The FLDS is also being investigated by the Department of Labor in an attempt to root out the allegedly widespread use of child labor.
Outside the community center where Brigham Johnson and his cohorts are meeting, there is no outward sign of turmoil in the sprawling, largely residential town. The streets feature unusually large houses, designed for polygamous families. When approached, residents stonily refuse to talk to “outsiders.”
They wear FLDS garb — prairie dresses in pastel colors for the women and girls, their hair in coiffed French braids, and for the men and boys, jeans and long-sleeved shirts, firmly buttoned down at the cuffs.
The town backs up to vermillion-hued sandstone cliffs that are spectacular at sunrise and sunset. But in all other directions the arid wilderness stretches for miles without another building in sight.
Almost a century ago, members of the FLDS began settling here because of its secluded location. They had been part of the original Mormon religion, which came into being in the United States in the 19th century. But in 1890, the federal government demanded that the Mormons outlaw polygamy in order for the territory of Utah, where they had settled, to be granted statehood.
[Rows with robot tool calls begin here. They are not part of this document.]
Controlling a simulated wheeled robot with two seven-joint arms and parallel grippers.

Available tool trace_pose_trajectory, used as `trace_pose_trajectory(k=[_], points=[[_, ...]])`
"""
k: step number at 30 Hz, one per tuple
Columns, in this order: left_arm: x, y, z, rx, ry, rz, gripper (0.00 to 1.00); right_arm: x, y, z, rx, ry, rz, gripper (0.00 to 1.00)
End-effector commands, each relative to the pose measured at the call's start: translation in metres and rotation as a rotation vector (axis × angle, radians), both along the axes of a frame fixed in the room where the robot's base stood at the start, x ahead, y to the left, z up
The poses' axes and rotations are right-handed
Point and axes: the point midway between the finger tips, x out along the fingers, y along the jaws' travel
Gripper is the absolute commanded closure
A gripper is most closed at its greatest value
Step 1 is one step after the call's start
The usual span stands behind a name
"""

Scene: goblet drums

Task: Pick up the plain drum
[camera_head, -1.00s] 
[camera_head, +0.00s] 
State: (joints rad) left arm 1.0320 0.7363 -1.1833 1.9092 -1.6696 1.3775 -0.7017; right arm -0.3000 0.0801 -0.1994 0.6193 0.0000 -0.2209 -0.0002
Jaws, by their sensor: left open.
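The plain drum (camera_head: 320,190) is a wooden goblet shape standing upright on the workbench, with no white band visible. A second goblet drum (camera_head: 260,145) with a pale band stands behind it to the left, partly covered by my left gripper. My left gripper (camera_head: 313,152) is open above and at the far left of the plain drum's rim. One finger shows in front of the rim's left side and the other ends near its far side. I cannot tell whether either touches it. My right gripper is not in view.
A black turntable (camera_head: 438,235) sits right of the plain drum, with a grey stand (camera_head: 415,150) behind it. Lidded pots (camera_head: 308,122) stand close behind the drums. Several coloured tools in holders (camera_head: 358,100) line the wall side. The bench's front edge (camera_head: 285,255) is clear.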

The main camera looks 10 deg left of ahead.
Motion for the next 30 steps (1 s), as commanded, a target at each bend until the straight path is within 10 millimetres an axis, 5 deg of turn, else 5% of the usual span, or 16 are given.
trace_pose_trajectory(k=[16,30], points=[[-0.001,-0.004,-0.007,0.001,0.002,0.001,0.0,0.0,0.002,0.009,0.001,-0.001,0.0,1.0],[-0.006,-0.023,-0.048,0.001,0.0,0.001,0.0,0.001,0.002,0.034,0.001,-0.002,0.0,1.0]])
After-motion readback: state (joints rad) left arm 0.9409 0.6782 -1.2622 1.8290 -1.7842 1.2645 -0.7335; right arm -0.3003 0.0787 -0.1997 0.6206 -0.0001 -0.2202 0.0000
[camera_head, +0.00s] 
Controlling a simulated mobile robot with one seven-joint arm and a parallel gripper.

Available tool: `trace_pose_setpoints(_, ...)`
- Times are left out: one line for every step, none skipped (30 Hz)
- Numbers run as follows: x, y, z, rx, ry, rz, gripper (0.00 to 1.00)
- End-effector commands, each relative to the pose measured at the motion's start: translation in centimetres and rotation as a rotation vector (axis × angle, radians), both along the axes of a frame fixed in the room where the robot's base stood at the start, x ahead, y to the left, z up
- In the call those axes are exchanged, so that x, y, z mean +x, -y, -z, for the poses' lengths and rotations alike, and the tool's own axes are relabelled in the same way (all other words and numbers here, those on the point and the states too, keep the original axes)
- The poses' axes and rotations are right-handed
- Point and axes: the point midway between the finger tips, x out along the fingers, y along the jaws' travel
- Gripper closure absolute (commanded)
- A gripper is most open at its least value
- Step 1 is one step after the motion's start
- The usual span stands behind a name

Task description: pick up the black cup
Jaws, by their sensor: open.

Purists who disagreed with the ban on their sacred practice broke away and formed splinter groups, calling themselves fundamentalists.
The Mormons are otherwise known as the Church of Jesus Christ of Latter-Day Saints, or LDS, while the most well-known rebel group became known as the FLDS. Even though the two sides disowned each other at the time of the split and continue to reject each other today, they both revere Mormonism’s founder, Joseph Smith (a dedicated polygamist) and study his sacred texts, including the Book of Mormon.
While the LDS expanded across the world in the 20th century and moved closer to the mainstream, the FLDS did the opposite, consolidating around a small, hard-core group that preferred isolation and the religious extreme.
Today, the church elite in Short Creek, consisting of Warren Jeffs’ brothers Lyle and Nephi, among other chosen lieutenants, live inside a high-walled compound with security gates impenetrable to outsiders and even to lower-ranked church members.